To put everything together, users might benefit of structuring their thoughts on a template where they can finalise their sentence or question. This does not mean that they must place artefacts in such order but is merely a starting point to give an approach of how they might structure questions.

console

There is still a wide variety of query options that can be added, but this is the essential information that users will require to input at a specific time in order to retrieve meaningful results.

Google Maps API

Google Maps API

geomap

The Google Maps API allows users to populate data on maps powered by Google.
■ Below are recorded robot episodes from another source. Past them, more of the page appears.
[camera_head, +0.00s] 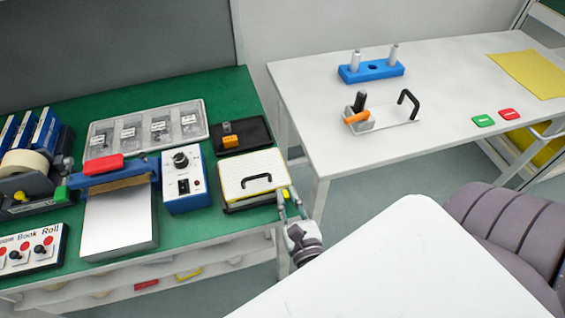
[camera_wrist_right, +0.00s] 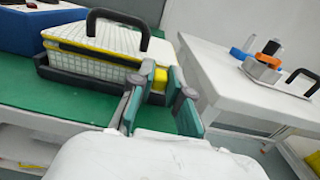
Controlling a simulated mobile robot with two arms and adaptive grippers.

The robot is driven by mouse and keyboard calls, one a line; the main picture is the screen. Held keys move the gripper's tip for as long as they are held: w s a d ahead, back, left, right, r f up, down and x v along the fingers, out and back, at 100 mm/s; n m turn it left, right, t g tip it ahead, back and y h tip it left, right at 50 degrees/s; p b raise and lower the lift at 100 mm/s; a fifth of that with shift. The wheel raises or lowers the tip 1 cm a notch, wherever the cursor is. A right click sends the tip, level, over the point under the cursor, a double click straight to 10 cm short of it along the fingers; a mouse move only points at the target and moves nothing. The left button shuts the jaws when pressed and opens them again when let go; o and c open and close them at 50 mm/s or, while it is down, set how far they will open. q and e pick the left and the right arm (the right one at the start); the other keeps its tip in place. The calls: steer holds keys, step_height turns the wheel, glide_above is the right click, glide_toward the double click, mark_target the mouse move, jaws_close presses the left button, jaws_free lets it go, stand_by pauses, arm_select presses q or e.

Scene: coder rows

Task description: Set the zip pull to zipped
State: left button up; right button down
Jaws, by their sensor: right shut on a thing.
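A white textured case (camera_head: 250,172) with a black handle and a yellow zip line around its edge sits in a black tray (camera_head: 243,204) at the right edge of the green table. The yellow zip pull (camera_head: 286,194) is at the case's front right corner. In the right wrist view the zip pull (camera_wrist_right: 160,78) shows at the right end of the case. My right gripper (camera_head: 291,203) is shut on the zip pull; its fingers (camera_wrist_right: 155,92) partly hide it. My left gripper is in neither view.
A blue and white control box (camera_head: 184,181) stands left of the case, and a black tray with an orange part (camera_head: 231,141) lies behind it. Across a gap, a white table (camera_head: 440,80) holds a blue peg block (camera_head: 371,73) and a clear black-handled fixture (camera_head: 392,113).

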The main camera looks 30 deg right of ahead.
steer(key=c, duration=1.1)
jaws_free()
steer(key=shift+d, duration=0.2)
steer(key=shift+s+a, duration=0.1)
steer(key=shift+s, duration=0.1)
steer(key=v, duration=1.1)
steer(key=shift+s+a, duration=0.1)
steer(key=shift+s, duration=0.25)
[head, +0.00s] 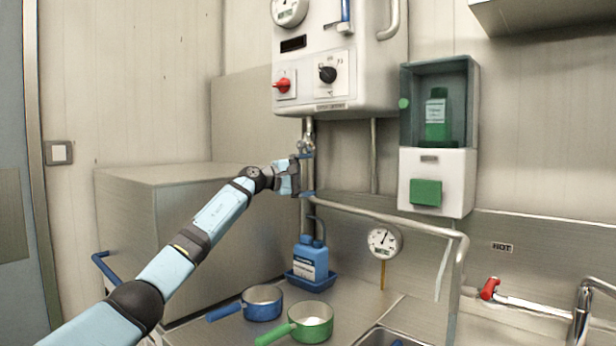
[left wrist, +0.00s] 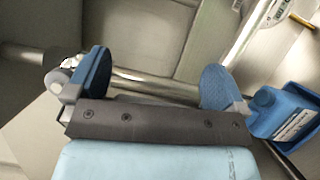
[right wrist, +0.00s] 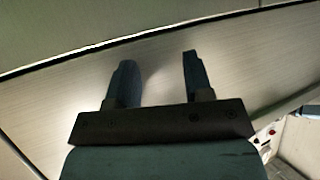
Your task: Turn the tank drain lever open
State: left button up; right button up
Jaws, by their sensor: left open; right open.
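The tank (head: 340,60) is a white wall-mounted box with a dial, a red knob and a black knob. A metal drain pipe runs down from its underside, with a small metal valve fitting (head: 306,143) just below the tank. My left gripper (head: 309,175) is open just below this fitting, its blue fingers above and below each other beside the pipe. In the left wrist view the pipe (left wrist: 140,84) passes behind the open fingers, and the rounded fitting (left wrist: 58,76) shows beside the left finger. I cannot make out the lever's position. My right gripper (right wrist: 158,75) is open and empty.
A blue bottle (head: 310,262) stands in a blue tray below the left gripper. A blue pan (head: 262,303) and a green pan (head: 311,322) are on the counter. A bent metal pipe (head: 400,219) and a gauge (head: 384,241) are to the right.

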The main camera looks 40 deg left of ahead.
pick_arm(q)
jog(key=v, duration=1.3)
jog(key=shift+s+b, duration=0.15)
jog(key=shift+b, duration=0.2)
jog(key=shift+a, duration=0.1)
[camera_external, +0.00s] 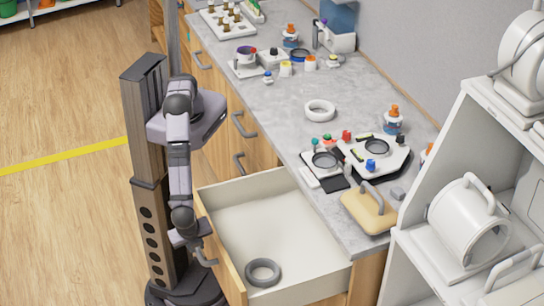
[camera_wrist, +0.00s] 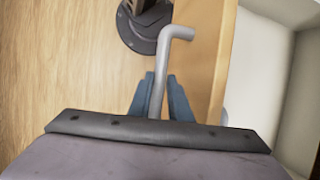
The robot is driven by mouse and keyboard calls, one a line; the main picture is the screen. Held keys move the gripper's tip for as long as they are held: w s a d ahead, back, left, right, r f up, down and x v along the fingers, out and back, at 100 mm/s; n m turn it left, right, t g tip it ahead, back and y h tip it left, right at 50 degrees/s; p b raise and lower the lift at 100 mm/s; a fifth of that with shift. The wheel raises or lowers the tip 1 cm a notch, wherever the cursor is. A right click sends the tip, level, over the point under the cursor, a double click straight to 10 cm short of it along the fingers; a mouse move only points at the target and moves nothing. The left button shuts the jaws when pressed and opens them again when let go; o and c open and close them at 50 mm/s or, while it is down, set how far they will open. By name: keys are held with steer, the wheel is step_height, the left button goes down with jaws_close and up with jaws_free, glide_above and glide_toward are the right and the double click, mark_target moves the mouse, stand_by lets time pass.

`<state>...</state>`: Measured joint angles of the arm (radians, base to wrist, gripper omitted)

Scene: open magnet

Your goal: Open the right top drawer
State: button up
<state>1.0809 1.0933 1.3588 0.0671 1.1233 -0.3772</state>
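The right top drawer (camera_external: 262,218) is pulled far out from the counter, with its pale inside in view. A dark grey ring (camera_external: 263,271) lies in it near the front. Its grey bar handle (camera_external: 207,255) is on the wooden front and also shows in the wrist view (camera_wrist: 162,75). My gripper (camera_external: 192,238) is at the drawer front. In the wrist view my gripper (camera_wrist: 160,95) has one blue finger on each side of the handle bar, close against it, and looks shut on it. The fingertip contact is not fully clear.
The grey countertop (camera_external: 275,110) holds lab devices, small bottles, a white ring (camera_external: 320,111) and a wooden-topped box (camera_external: 369,208). Other closed fronts with handles (camera_external: 243,124) lie further along. White shelving (camera_external: 430,250) stands close on the right. Wooden floor (camera_external: 60,220) is clear on the left.

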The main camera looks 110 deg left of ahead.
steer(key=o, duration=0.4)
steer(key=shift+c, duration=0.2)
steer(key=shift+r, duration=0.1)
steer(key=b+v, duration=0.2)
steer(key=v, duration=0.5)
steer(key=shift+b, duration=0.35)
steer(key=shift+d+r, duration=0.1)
Google provides an API where a wide variety of settings and technology implementations can be used.

This certainly brings a huge potential when using museum and archaeology data. For example Europeana provides latitude and longitude coordinates as part of their data model. In order for me to use this, I started playing with some visualisation tools in gMaps.

Styling the Map

The first thing I had to learn was to apply styles to the map. This is quite straightforward, especially using a styler assistant such as the Google Maps Style Wizard. This will generate the JSon  so you can just apply it on your map. Moreover, there are repositories where the community deposits their own designs and colour schemes so you can just implement them on your map. Snazzy Maps is a good place to start.

Generate Icons

I also had to learn how to place markers and icons on the map. For this, instead of using the classic gMaps marker, I generated my own set of 8bit icons. I used Illustrator and exported them as .png format.

gmapsmarkers

Use Some GeoData

Finally I started using some geoData and placing the markers in the map. For this I used a map that contained information about textile designers of indigenous Mayan communities from Chiapas. I created arrays of info and coordinates according to their ethnic group.

geoarray

Each one of the arrays contain each ethnic group. The rest was just repeating the same process until I had them all organised into colour-groups.

** Check the map in my website **

Next step

The next step is to “auto-populate” the gMaps coordinates automatically from the Europeana database.